(Records)
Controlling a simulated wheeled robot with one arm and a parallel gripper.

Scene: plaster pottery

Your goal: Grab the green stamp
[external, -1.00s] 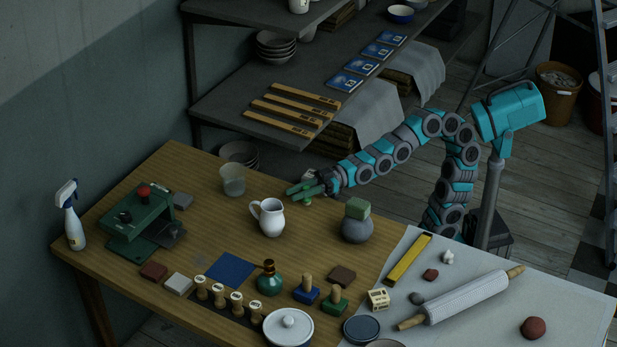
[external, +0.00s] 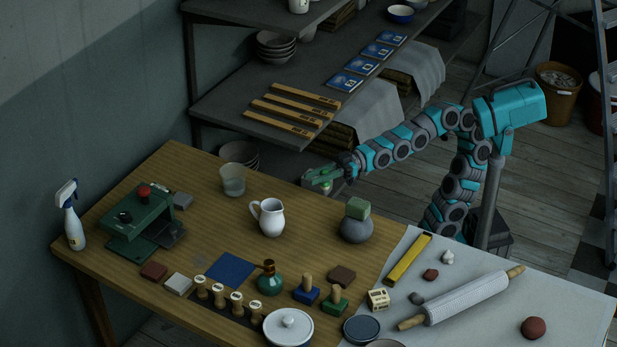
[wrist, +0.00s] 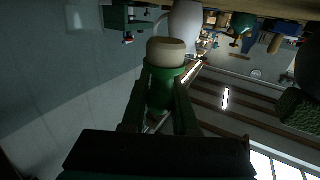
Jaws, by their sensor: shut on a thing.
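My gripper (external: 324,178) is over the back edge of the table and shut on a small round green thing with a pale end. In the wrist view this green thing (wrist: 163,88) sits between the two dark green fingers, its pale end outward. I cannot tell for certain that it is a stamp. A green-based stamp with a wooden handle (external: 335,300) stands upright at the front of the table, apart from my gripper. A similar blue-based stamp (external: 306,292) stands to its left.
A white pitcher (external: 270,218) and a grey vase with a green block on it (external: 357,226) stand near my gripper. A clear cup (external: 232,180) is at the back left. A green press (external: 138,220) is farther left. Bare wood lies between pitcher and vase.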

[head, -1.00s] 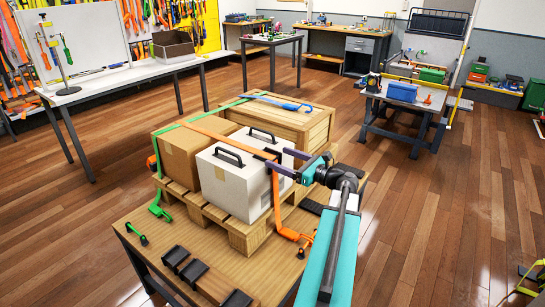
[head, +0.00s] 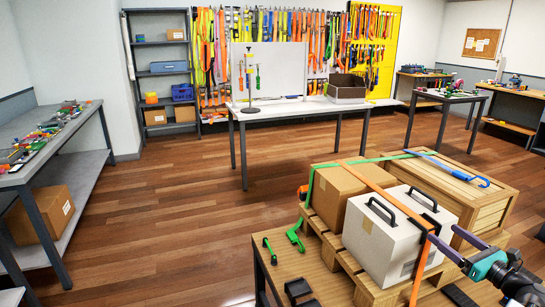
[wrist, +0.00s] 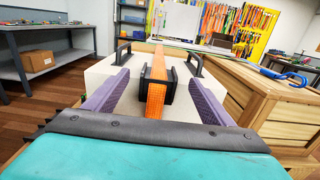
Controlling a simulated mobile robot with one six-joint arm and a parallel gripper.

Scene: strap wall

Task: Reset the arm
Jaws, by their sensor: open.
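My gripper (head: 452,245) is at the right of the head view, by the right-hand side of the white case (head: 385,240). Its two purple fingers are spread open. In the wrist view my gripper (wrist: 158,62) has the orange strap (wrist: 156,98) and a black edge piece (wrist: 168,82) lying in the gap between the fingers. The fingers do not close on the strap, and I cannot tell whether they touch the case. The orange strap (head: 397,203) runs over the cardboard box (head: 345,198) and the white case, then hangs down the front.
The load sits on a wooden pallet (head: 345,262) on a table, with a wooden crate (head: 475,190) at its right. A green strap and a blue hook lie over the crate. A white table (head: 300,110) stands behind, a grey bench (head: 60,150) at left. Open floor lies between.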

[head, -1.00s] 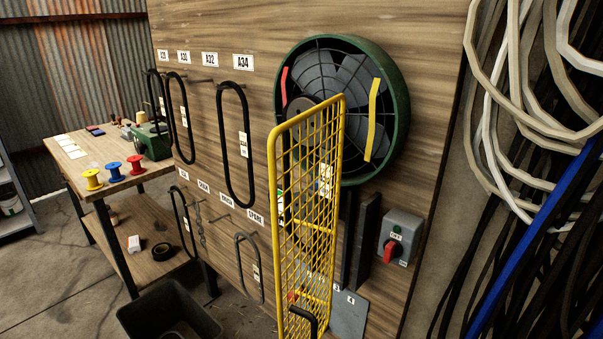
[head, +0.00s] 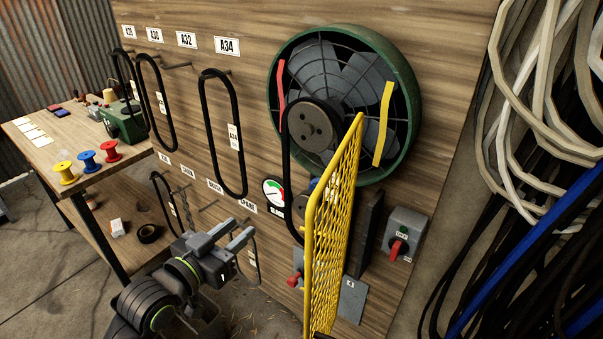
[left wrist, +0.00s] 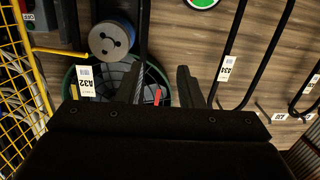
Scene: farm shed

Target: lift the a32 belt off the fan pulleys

GIVEN REQUEST: Take every line above carrying "simulated" and return it.

EXERCISE OUTPUT:
Controlling a simulated wheeled robot with one arm and a parallel gripper.
Controlling a simulated mobile robot with one six-joint arm and a parallel gripper.

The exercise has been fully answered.